In the listing below, pick out lines with "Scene".
• • • • •
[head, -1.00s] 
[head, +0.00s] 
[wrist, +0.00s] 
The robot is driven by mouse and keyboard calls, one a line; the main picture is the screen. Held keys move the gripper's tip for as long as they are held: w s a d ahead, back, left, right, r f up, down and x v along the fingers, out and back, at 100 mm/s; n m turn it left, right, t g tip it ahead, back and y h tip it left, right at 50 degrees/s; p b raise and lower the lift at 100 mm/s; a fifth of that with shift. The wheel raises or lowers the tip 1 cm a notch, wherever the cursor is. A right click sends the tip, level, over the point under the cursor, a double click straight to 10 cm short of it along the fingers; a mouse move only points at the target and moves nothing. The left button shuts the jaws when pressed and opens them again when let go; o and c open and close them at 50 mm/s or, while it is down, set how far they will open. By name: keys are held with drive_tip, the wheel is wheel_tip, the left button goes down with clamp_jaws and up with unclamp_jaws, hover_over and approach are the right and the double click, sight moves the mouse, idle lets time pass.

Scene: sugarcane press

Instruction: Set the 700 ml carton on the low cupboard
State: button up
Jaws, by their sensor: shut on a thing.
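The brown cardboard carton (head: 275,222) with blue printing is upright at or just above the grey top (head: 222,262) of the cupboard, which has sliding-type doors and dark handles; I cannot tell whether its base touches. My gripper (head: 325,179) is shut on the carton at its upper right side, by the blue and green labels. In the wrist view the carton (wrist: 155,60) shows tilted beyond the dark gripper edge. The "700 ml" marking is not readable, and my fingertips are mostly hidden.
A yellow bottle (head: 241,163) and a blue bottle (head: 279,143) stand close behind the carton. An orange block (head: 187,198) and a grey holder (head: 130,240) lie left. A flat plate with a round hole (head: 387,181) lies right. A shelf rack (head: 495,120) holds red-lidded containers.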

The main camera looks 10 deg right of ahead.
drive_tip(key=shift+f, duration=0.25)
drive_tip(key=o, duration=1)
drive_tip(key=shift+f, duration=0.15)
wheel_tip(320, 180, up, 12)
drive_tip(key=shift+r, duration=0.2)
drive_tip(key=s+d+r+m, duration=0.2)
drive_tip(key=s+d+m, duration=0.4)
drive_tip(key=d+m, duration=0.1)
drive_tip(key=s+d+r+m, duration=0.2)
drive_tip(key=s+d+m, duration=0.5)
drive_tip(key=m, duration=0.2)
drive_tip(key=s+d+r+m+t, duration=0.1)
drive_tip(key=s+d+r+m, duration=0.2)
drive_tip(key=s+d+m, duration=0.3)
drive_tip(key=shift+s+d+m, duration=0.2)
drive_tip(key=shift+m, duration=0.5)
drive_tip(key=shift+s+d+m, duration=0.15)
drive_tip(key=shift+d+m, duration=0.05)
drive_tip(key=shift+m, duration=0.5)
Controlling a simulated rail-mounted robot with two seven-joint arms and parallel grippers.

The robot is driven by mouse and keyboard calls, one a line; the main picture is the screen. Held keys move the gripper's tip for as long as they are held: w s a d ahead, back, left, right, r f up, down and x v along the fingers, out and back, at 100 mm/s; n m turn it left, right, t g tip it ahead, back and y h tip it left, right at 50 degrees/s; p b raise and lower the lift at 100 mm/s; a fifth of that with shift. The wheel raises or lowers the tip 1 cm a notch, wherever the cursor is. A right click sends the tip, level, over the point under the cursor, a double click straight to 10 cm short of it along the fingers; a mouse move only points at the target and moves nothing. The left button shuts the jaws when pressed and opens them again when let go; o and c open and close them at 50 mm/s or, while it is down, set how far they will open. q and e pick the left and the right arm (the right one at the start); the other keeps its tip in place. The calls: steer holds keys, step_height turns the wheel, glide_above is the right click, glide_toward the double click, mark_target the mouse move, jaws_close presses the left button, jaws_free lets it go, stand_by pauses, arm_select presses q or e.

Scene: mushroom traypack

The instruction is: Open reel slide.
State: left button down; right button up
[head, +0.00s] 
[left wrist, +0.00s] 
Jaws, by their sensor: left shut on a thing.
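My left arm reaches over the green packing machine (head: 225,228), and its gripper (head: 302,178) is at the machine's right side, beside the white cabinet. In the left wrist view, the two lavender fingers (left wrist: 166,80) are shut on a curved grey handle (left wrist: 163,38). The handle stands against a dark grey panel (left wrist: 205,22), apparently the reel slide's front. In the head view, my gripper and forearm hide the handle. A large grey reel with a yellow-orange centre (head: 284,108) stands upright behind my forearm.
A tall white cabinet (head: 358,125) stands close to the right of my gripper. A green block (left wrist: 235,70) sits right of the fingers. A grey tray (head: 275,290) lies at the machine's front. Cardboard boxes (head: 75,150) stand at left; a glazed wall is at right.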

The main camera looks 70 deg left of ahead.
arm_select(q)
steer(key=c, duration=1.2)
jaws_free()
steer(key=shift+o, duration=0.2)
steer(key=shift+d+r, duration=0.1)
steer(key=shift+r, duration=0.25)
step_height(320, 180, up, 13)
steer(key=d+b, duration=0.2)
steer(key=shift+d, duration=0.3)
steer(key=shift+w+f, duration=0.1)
• • • • •
## [Reply to the task]
Scene: sugarcane press
Scene: mushroom traypack

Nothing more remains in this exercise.